━━━ Stored data ━━━

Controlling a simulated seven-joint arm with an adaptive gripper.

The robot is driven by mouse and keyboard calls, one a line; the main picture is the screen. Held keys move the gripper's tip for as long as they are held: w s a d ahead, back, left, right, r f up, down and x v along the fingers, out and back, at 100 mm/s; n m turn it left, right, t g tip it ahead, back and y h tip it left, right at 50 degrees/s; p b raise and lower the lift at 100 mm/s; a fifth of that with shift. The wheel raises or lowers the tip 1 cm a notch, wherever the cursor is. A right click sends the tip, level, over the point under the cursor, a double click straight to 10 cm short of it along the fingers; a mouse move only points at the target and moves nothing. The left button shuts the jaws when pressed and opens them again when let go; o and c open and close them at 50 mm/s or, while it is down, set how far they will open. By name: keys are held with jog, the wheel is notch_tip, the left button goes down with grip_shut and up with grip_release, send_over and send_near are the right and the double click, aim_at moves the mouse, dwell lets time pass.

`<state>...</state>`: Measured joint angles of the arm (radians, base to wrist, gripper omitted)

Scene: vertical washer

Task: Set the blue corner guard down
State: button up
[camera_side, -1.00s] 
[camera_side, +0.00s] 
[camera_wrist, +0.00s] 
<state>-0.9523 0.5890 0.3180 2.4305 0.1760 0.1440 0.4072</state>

━━━

**Exercise**
Transcribe word for word the lines from the one holding "State: button up" to the last line of the listing above, inclusive.

**The result**
State: button up
[camera_side, -1.00s] 
[camera_side, +0.00s] 
[camera_wrist, +0.00s] 
<state>-0.9523 0.5890 0.3180 2.4305 0.1760 0.1440 0.4072</state>

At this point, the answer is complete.